Aim of the task
Find the line that contains "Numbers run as" and print it and every line after it, exactly, please.
##########
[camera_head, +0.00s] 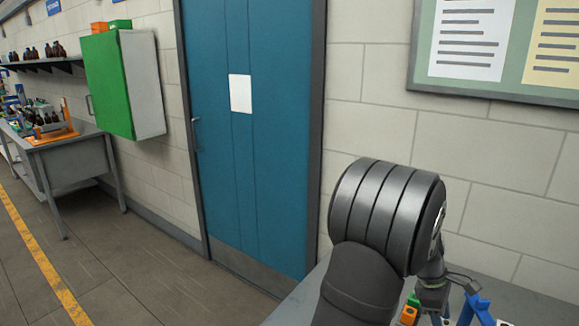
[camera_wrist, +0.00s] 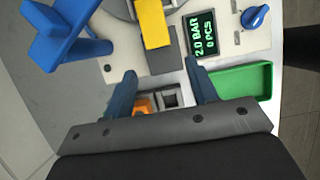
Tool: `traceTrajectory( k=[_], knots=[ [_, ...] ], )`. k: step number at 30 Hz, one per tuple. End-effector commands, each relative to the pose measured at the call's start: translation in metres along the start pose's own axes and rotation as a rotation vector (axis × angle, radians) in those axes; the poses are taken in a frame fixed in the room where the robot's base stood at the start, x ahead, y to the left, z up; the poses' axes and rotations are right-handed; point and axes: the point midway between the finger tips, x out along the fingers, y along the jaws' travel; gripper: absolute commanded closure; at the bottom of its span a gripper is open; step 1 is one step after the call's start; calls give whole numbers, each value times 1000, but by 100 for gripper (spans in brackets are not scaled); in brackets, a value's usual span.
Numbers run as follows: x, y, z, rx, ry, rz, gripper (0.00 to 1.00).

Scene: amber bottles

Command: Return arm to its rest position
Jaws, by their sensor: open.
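My arm fills the lower right of the head view, bent over a grey work surface. My gripper (camera_wrist: 160,70) shows in the wrist view with its two dark blue fingers spread apart and nothing held between them. It points down at a light grey device panel. Between the fingers lie an orange part (camera_wrist: 143,105) and a grey square socket (camera_wrist: 173,97). A yellow block (camera_wrist: 154,24) is just beyond the fingertips. In the head view the fingers cannot be made out behind my arm.
In the wrist view, a blue bracket (camera_wrist: 62,30) stands left, a display (camera_wrist: 202,37), blue knob (camera_wrist: 256,17) and green tray (camera_wrist: 243,82) right. In the head view, a blue door (camera_head: 255,150), green cabinet (camera_head: 108,85), bench (camera_head: 75,160) and shelf of amber bottles (camera_head: 52,50) stand farther away.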

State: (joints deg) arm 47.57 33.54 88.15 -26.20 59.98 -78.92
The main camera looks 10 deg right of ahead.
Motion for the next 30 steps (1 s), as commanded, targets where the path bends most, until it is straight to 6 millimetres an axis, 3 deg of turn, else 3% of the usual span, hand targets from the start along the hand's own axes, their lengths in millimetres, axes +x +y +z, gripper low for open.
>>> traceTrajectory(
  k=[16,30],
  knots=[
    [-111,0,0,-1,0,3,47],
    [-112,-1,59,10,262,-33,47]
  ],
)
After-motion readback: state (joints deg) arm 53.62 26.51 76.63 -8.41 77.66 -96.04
##########
The answer
Numbers run as follows: x, y, z, rx, ry, rz, gripper (0.00 to 1.00).

Scene: amber bottles

Command: Return arm to its rest position
Jaws, by their sensor: open.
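My arm fills the lower right of the head view, bent over a grey work surface. My gripper (camera_wrist: 160,70) shows in the wrist view with its two dark blue fingers spread apart and nothing held between them. It points down at a light grey device panel. Between the fingers lie an orange part (camera_wrist: 143,105) and a grey square socket (camera_wrist: 173,97). A yellow block (camera_wrist: 154,24) is just beyond the fingertips. In the head view the fingers cannot be made out behind my arm.
In the wrist view, a blue bracket (camera_wrist: 62,30) stands left, a display (camera_wrist: 202,37), blue knob (camera_wrist: 256,17) and green tray (camera_wrist: 243,82) right. In the head view, a blue door (camera_head: 255,150), green cabinet (camera_head: 108,85), bench (camera_head: 75,160) and shelf of amber bottles (camera_head: 52,50) stand farther away.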

State: (joints deg) arm 47.57 33.54 88.15 -26.20 59.98 -78.92
The main camera looks 10 deg right of ahead.
Motion for the next 30 steps (1 s), as commanded, targets where the path bends most, until it is straight to 6 millimetres an axis, 3 deg of turn, else 3% of the usual span, hand targets from the start along the hand's own axes, their lengths in millimetres, axes +x +y +z, gripper low for open.
>>> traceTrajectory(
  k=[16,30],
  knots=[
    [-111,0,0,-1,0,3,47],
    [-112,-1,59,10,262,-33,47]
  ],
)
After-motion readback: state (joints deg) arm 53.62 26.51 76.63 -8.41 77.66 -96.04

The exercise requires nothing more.